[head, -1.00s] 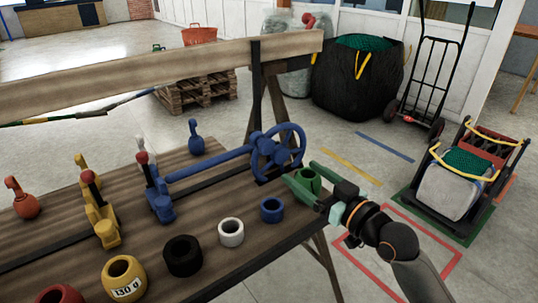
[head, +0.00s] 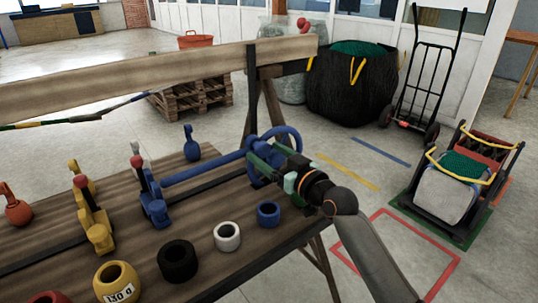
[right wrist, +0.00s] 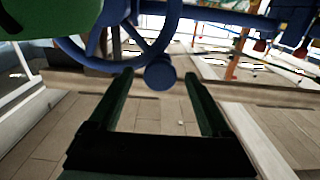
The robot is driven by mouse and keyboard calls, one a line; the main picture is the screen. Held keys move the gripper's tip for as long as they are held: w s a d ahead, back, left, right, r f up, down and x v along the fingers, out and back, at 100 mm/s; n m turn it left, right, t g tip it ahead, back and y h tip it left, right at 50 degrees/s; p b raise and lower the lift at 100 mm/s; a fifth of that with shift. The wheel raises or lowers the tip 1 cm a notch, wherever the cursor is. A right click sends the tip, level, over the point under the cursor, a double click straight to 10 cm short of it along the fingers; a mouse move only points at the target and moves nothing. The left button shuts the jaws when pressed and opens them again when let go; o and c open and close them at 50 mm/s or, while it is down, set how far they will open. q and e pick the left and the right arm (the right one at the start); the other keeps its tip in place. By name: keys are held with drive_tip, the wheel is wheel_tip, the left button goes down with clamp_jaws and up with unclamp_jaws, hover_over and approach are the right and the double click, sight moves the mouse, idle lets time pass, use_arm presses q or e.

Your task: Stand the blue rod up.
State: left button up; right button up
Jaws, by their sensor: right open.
******************************
● **Your goal**
Exclude the pictures. Write out the remaining data exactly.

● **Output of the exercise**
[head, -1.00s] 
[head, +0.00s] 
[right wrist, +0.00s] 
The robot is driven by mouse and keyboard calls, one a line; the main picture is the screen. Held keys move the gripper's tip for as long as they are held: w s a d ahead, back, left, right, r f up, down and x v along the fingers, out and back, at 100 mm/s; n m turn it left, right, t g tip it ahead, back and y h tip it left, right at 50 degrees/s; p b raise and lower the lift at 100 mm/s; a fifth of that with shift. The wheel raises or lowers the tip 1 cm a notch, wherever the cursor is. A right click sends the tip, level, over the point under the cursor, a double click straight to 10 cm short of it along the fingers; a mouse move only points at the target and moves nothing. The left button shuts the jaws when pressed and opens them again when let go; o and c open and close them at 50 mm/s or, while it is down, set how far they will open. q and e pick the left and the right arm (the right one at the start); the other keeps its tip in place. By name: keys are held with drive_tip, the wheel is wheel_tip, the left button goes down with clamp_jaws and up with unclamp_jaws, hover_over and approach are the right and the double click, sight moves the mouse, idle lets time pass, use_arm presses q or e.

Your task: Stand the blue rod up.
State: left button up; right button up
Jaws, by their sensor: right open.

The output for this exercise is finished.